By letting slip his own dogs of war, Modi has dared Pakistan to pick up the gauntlet. The gloves are off and if in a tit for tat game, Pakistan fuels even half of these insurgencies, India will not be able to stem the rot and will shatter into smithereens like the USSR broke up in the 1990s.

Indian hawks are bellicose and gung ho at Modi’s declaration of support to Balochistan. This scribe has been a participant in numerous talk shows on Indian TV channels, where the hosts and Indian guests are gloating over Modi’s warning to Pakistan. They are quoting the instance of 1971, where they got the better of Pakistan. In their ebullience, they forget that East Pakistan was adjoining India while over 1400 Kms of Indian Territory separated West and East Pakistan. In January 1971, India machinated to have one of its commercial passenger aircraft a F-27 hijacked to Lahore and set it on fire by its agents. Using the incident as a pretext, Indian cancelled over flight of Pakistani aircraft over its own territory, denying Pakistan the capability to provide logistic support to its beleaguered troops in East Pakistan. Indian intelligence agency RAW instigated insurgency in East Pakistan through its surrogate the Mukti Bahini; in November 1971, India attacked East Pakistan and badly outnumbered, Pakistan lost the war and its eastern wing.

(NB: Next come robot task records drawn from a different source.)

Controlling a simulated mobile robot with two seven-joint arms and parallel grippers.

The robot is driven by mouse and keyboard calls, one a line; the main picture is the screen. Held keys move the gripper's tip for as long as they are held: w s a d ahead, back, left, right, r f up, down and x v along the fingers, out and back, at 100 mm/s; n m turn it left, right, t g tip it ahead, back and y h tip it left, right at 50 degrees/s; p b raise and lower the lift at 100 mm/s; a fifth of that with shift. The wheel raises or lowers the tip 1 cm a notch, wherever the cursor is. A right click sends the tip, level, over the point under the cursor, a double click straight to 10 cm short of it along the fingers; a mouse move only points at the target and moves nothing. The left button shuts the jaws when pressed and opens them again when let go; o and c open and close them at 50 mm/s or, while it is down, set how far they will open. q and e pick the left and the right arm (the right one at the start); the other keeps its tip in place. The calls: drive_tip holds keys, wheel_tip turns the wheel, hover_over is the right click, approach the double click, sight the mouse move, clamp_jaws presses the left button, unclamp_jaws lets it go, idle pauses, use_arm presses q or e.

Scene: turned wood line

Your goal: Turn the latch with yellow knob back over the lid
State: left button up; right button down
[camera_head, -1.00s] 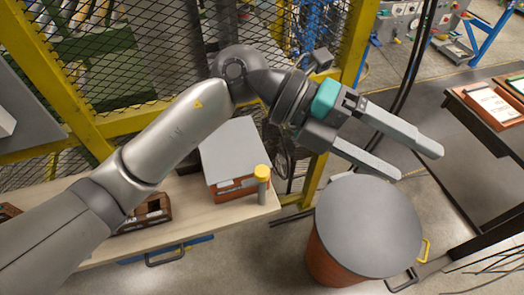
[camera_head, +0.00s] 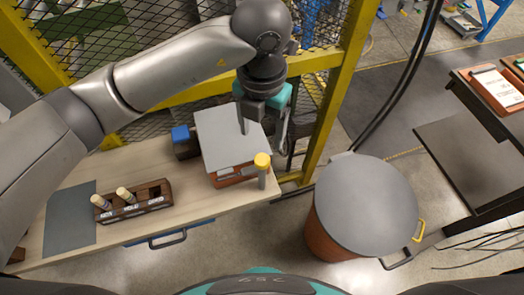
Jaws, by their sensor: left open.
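A box with a flat grey lid (camera_head: 222,138) and a reddish-brown body (camera_head: 235,182) sits at the right end of the wooden bench. The latch with yellow knob (camera_head: 262,160) stands at the lid's front right corner. Its grey stem shows below the knob, beside the box, and the knob is off the lid's top. My left gripper (camera_head: 262,128) points down at the lid's right edge, behind the knob. Its fingers are apart and empty, one over the lid and one to its right. I cannot tell whether a finger touches the lid. My right gripper is out of view.
A blue item (camera_head: 181,135) is left of the box. A round grey-topped drum (camera_head: 367,203) stands to the right. Yellow-framed mesh fencing (camera_head: 335,95) runs behind.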

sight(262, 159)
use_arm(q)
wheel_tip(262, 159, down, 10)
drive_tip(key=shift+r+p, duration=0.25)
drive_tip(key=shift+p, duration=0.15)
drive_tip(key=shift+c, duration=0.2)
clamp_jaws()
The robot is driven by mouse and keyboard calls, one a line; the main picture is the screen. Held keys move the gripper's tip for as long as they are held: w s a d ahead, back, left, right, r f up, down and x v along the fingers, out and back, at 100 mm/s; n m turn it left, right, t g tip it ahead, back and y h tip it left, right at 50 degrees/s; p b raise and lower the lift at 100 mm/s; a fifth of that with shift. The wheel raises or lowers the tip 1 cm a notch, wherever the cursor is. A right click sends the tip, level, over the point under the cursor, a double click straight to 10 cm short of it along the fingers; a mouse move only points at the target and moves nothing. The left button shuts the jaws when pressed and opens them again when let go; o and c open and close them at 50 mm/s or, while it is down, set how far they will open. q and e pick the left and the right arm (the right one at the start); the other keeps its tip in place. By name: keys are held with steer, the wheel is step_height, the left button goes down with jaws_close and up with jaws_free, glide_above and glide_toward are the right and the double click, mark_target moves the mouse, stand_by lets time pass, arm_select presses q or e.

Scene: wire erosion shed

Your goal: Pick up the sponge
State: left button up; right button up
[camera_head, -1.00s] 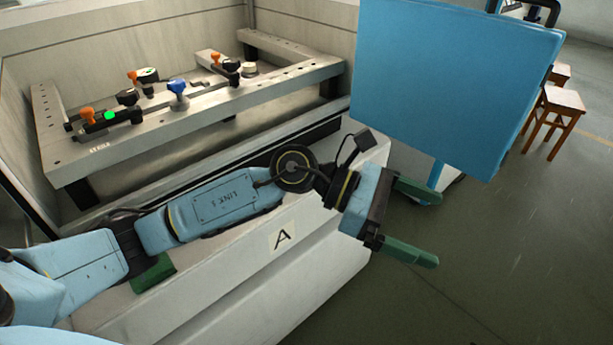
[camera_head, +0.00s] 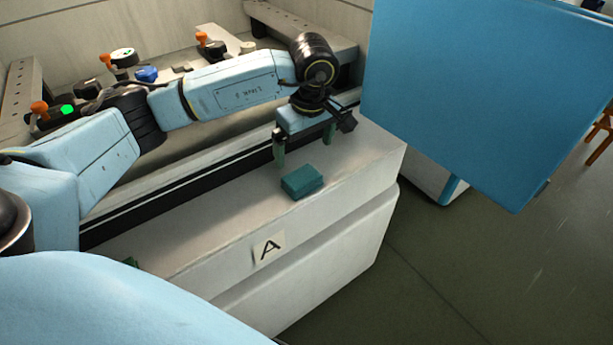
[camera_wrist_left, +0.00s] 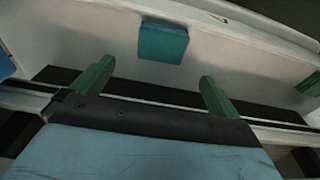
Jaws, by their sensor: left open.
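A teal rectangular sponge (camera_head: 302,181) lies flat on the pale ledge of the machine, above the label A. My left gripper (camera_head: 305,150) is open and empty, with its green fingers pointing down just behind and above the sponge. In the left wrist view the sponge (camera_wrist_left: 163,43) sits beyond the fingertips, between the lines of the two spread fingers of the gripper (camera_wrist_left: 155,82). It is apart from both fingers.
A large blue panel (camera_head: 480,95) stands to the right of the ledge. A dark slot (camera_head: 180,195) runs behind the ledge. A fixture frame with clamps (camera_head: 150,75) is behind my arm. A small green item (camera_head: 130,262) shows partly at the ledge's left.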

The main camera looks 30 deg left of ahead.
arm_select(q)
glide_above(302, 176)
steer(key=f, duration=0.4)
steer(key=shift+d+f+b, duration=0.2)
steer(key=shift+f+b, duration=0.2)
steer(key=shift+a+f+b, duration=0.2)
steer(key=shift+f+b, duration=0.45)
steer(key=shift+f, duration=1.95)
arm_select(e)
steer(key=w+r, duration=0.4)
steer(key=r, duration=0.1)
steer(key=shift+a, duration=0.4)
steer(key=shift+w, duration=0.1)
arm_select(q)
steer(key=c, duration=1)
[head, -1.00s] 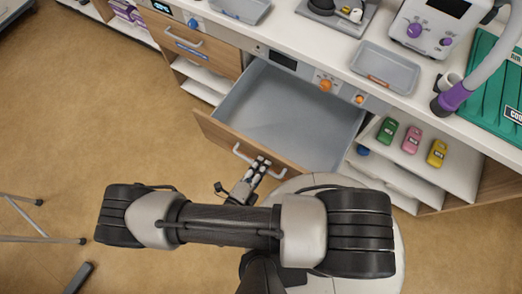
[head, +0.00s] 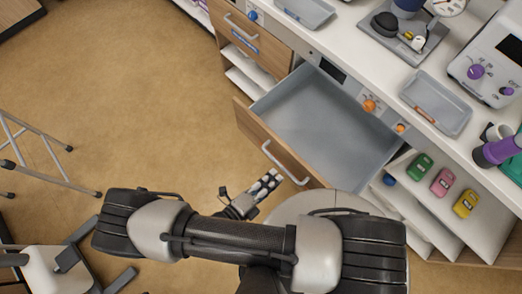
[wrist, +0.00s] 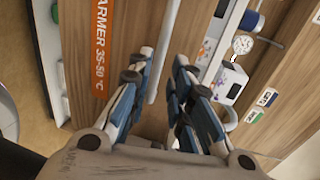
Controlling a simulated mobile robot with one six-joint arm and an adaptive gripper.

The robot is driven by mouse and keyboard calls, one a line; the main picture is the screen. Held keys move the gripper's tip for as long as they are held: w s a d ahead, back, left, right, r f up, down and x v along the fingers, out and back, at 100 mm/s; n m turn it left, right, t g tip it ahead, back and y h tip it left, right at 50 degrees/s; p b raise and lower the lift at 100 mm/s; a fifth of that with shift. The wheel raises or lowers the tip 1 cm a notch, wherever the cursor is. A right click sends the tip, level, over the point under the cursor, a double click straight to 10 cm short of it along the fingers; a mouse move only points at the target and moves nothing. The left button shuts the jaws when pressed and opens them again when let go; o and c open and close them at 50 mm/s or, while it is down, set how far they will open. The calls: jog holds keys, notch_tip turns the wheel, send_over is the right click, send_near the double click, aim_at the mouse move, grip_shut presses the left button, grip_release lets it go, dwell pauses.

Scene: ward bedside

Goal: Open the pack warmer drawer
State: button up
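The pack warmer drawer (head: 318,122) is pulled well out from under the counter in the head view, its grey inside empty. Its wooden front (head: 262,131) carries a pale bar handle (head: 284,164). The front also shows in the wrist view with an orange label (wrist: 101,45) reading "ARMER 35-50 °C". My gripper (head: 272,178) is just outside the front, near the handle and seemingly apart from it. In the wrist view its two fingers are spread, with the handle (wrist: 166,45) showing beyond the gap between them and nothing gripped.
Another closed wooden drawer (head: 258,38) is at the upper left. The counter holds a grey tray (head: 437,103) and a monitor-like device (head: 492,65). Green, pink and yellow items (head: 442,182) lie on a shelf to the right. A metal-legged stand (head: 40,150) is at left; the floor between is clear.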

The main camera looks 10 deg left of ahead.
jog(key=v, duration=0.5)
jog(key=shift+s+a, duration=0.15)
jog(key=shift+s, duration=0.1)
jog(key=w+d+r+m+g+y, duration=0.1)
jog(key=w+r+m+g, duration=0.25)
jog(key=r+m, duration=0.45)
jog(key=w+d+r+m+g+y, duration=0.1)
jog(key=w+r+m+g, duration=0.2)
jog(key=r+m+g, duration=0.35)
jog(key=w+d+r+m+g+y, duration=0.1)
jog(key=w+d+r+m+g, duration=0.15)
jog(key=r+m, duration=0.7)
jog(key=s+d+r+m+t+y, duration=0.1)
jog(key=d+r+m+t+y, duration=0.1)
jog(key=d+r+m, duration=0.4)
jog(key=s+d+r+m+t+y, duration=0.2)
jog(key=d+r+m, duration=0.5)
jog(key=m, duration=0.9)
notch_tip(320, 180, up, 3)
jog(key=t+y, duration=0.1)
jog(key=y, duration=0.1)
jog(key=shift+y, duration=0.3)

However, the Pakistan of today is a far cry from that of 1971. It is wary of Indian intrigues, is equipped with strategic and tactical nuclear weapons and has ample knowledge of Chanakyan guile and deceit to counter it. India is most welcome to foment trouble in Pakistan but it should be prepared for the consequences.

Modi has stirred a hornet’s nest and will regret the day he cried Havoc! In the words of the bard: “O judgment! Thou art fled to brutish beasts, and men have lost their reason.